**Instructions to follow**
Identify, in the records below, every line where the string "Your" appears, and copy each such line.

**Rows about robot tasks**
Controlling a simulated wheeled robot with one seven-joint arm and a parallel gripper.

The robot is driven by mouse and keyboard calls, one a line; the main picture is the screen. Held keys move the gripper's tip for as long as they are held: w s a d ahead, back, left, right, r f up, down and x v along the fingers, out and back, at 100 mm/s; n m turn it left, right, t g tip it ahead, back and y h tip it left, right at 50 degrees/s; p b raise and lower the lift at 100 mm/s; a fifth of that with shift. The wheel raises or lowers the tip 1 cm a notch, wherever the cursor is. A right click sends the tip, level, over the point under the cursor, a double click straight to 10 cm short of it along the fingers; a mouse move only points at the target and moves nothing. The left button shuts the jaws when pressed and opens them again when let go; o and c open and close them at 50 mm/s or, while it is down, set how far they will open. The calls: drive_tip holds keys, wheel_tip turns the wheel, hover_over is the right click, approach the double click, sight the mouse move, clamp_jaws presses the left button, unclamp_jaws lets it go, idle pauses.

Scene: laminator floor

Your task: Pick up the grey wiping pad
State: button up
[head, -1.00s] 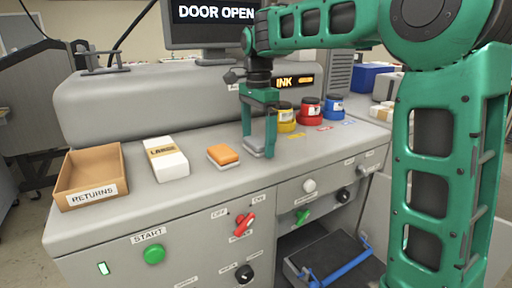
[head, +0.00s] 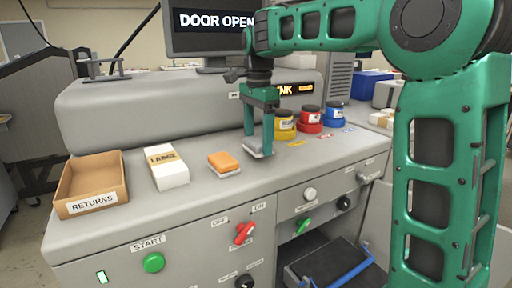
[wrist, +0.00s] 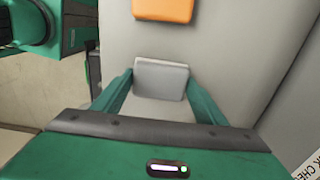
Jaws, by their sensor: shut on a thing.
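The grey wiping pad (head: 253,149) is a small flat block on the machine's grey top, right of the orange pad. My gripper (head: 259,150) points down at it, and its green fingers are shut on the pad's sides. In the wrist view the grey pad (wrist: 161,80) lies between the two fingertips (wrist: 160,86). The head view does not clearly show whether the pad is clear of the surface. The orange pad (head: 223,160), with a pale underside, lies apart to the left; its orange top also shows in the wrist view (wrist: 164,9).
A white pack marked LARGE (head: 168,168) and a cardboard RETURNS tray (head: 91,207) stand further left. Yellow (head: 284,124), red (head: 310,120) and blue (head: 334,114) ink pots stand close behind and right of my gripper. A screen (head: 213,22) reads DOOR OPEN.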

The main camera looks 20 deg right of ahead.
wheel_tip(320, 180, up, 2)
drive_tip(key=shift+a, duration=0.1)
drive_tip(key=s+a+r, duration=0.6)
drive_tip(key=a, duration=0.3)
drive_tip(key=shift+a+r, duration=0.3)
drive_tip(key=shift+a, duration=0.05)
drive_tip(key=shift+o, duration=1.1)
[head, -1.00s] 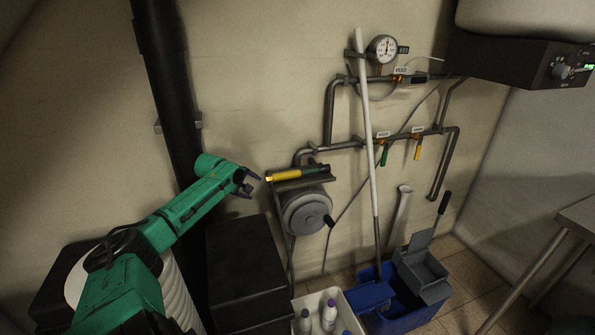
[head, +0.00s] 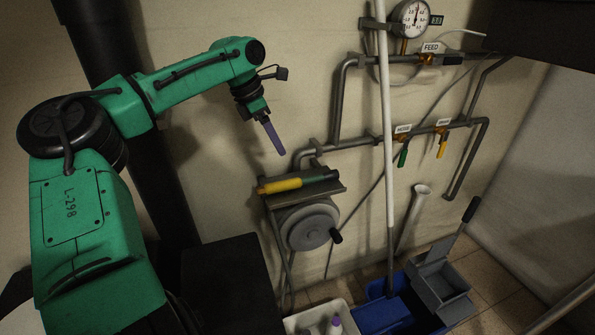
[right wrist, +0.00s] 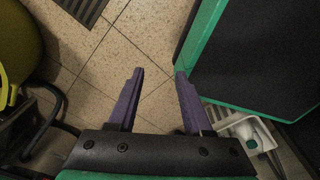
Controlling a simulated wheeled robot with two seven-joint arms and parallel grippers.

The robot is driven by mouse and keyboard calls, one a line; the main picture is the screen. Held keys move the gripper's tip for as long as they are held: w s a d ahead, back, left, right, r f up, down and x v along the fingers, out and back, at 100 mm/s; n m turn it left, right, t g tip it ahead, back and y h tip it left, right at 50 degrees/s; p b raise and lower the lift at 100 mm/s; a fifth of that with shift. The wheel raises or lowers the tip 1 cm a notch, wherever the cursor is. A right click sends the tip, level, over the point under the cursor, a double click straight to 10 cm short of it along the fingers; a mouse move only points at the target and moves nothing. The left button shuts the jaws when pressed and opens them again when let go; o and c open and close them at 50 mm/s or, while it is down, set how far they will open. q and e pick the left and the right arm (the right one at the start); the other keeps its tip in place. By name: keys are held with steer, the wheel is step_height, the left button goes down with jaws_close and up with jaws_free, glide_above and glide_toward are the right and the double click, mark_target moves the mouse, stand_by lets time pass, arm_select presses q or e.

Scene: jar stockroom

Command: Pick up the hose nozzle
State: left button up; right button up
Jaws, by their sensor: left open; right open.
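The hose nozzle (head: 281,185), with a yellow front and a green and dark rear part, lies on a small grey shelf (head: 331,188) above the round grey hose reel (head: 309,227). My left gripper (head: 276,142) points down just above the nozzle and apart from it. It is seen edge-on, with purple fingers; it is open and empty. My right gripper (right wrist: 158,73) shows in the right wrist view with its two purple fingers apart and nothing between them, over the tiled floor.
Grey pipes (head: 342,105) with a gauge (head: 411,19) and valves run along the wall right of the reel. A white pole (head: 387,130) stands in a blue mop bucket (head: 385,318). A black box (head: 228,285) and a pale bin (head: 300,322) with bottles stand below.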

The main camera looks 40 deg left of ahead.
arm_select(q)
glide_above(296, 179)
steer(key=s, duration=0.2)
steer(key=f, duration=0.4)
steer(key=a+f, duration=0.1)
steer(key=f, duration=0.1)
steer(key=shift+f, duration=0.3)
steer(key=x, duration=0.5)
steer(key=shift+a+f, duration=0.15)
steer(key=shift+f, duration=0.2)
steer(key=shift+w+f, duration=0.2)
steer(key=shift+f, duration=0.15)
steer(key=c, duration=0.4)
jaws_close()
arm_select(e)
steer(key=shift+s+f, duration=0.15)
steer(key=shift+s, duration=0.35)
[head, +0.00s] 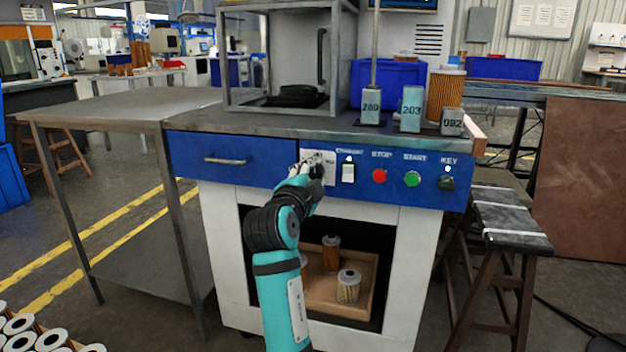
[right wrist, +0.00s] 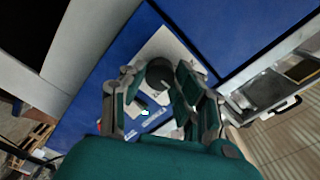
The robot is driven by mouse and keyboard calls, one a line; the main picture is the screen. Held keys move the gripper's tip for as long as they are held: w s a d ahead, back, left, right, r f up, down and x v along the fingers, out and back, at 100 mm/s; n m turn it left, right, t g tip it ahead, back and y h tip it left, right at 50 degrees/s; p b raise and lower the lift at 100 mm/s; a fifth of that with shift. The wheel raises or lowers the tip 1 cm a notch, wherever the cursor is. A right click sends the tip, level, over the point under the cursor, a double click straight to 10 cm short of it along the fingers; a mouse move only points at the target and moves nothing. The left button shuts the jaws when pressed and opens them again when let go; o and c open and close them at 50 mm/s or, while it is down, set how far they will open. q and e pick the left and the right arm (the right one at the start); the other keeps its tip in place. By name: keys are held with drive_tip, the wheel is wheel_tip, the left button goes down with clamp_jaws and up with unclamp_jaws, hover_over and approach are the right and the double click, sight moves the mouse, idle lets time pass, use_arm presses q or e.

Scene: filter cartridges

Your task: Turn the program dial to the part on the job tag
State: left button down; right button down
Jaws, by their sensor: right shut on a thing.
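The program dial (right wrist: 160,72) is a dark round knob on a white plate, which shows in the right wrist view (right wrist: 168,46) and at the blue front panel in the head view (head: 328,158). My right gripper (head: 312,166) is at this plate, and its fingers are shut on the dial, one on each side. The arm and fingers hide most of the dial in the head view, and its pointer and marks cannot be read. I cannot make out a job tag for certain. My left gripper is not in view.
Right of the dial are a white switch (head: 348,173), a red stop button (head: 379,176), a green start button (head: 412,179) and a key switch (head: 446,183). Numbered grey blocks (head: 411,108) stand on the bench top. A wooden tray (head: 318,300) with filters sits below.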

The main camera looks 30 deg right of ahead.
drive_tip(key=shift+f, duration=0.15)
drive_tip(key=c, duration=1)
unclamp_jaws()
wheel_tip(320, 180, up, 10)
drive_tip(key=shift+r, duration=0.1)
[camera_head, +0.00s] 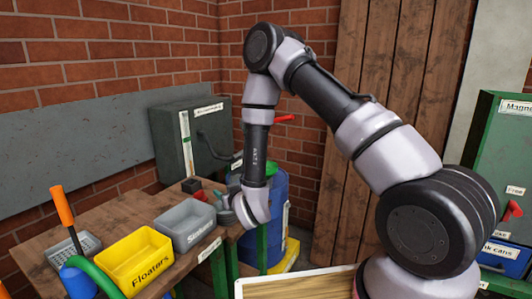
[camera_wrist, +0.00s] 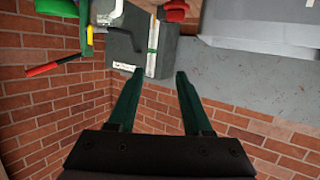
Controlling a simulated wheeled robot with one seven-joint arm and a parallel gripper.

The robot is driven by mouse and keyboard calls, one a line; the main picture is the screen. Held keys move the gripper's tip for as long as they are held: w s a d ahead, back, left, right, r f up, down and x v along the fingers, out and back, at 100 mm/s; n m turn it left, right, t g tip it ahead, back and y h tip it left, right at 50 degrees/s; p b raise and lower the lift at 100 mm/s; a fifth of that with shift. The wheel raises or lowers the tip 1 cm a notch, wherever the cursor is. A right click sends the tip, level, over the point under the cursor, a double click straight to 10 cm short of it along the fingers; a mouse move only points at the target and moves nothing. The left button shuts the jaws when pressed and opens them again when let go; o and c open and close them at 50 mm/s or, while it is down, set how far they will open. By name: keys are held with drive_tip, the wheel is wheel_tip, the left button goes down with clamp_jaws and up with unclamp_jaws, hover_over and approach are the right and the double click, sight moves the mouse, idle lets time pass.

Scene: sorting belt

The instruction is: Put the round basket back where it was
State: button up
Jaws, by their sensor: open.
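My gripper (camera_wrist: 158,76) is open, with nothing between its two dark green fingers in the wrist view. In the camera_head view my gripper is over the right end of the wooden bench, partly hidden by my wrist. I cannot make out a clearly round basket. A grey perforated basket (camera_head: 88,243) stands at the bench's left end. An orange-handled tool (camera_head: 62,207) rises beside or from it; I cannot tell which. The basket is well left of my gripper and not visible in the wrist view.
A yellow Floaters bin (camera_head: 136,260) and a grey Sinkers bin (camera_head: 186,223) stand on the bench (camera_head: 115,218). A grey-green cabinet (camera_head: 176,142) is behind. A blue drum (camera_head: 277,215) stands beyond my wrist. A green cabinet (camera_head: 488,150) stands at right.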

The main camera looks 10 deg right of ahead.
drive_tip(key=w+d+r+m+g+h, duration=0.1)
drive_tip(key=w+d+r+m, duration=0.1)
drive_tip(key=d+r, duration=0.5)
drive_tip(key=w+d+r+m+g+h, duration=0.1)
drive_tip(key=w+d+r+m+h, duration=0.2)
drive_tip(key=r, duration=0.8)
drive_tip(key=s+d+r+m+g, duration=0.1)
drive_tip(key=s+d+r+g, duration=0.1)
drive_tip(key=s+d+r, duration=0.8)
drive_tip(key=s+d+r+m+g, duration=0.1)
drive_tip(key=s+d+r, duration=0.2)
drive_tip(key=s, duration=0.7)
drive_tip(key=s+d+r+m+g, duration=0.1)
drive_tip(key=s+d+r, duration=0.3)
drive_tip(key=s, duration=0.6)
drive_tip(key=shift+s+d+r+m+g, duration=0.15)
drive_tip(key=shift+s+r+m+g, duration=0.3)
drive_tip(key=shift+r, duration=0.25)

**Task response**
Your task: Pick up the grey wiping pad
Your task: Turn the program dial to the part on the job tag

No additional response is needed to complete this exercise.